What you will do: In the listing below, locate the lines that hold the string "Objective". Copy those lines.

Input material:
##########
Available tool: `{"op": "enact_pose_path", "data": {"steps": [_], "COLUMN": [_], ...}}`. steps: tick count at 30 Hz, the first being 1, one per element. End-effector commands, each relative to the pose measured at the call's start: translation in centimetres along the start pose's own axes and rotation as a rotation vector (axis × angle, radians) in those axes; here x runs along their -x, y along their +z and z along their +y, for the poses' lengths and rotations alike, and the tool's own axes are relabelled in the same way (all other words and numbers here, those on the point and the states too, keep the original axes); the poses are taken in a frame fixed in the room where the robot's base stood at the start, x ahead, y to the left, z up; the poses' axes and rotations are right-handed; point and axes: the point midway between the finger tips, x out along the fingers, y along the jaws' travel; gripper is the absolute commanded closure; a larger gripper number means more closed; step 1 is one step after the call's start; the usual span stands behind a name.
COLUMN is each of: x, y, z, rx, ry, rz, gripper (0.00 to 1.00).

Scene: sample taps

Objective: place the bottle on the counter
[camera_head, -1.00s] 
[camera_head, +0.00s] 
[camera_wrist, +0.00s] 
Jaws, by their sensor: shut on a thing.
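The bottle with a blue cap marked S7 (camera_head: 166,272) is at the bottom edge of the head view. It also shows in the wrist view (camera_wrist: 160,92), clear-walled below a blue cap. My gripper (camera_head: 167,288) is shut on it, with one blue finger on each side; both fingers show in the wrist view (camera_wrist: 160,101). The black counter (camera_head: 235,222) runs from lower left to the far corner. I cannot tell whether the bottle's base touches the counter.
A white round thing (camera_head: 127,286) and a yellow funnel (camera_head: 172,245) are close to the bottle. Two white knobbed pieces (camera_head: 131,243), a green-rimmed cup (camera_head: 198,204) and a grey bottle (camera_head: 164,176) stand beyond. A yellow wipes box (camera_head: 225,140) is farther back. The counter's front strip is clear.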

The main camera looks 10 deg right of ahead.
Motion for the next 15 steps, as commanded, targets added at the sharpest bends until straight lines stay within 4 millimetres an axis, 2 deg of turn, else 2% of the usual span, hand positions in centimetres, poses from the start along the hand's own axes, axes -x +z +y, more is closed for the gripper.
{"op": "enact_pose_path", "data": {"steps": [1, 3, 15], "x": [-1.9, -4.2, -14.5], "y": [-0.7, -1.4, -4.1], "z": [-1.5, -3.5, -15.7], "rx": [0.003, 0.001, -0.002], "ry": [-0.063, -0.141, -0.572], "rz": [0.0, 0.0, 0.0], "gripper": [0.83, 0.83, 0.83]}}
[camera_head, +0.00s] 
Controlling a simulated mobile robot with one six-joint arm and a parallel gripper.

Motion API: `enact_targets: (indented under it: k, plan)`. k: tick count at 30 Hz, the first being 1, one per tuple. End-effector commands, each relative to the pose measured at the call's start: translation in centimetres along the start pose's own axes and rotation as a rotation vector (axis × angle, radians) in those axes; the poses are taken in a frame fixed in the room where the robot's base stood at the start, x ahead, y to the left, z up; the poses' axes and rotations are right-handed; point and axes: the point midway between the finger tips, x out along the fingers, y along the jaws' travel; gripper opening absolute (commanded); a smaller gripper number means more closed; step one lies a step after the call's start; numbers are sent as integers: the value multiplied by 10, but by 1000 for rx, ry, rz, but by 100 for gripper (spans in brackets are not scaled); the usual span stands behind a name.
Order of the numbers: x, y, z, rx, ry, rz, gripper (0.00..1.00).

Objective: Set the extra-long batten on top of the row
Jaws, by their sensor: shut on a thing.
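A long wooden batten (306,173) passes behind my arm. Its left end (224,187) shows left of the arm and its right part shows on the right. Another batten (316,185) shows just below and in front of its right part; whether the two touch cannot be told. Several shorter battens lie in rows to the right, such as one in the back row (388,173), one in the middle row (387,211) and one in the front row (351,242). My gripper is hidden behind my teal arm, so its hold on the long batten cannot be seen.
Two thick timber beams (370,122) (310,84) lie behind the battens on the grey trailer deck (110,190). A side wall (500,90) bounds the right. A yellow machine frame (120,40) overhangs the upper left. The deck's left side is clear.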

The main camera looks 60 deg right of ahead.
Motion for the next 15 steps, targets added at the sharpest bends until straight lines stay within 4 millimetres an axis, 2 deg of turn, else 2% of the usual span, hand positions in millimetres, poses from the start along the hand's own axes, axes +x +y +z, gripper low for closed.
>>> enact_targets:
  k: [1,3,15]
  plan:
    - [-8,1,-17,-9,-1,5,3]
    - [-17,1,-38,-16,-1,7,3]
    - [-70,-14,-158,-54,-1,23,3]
##########
Response:
Objective: place the bottle on the counter
Objective: Set the extra-long batten on top of the row

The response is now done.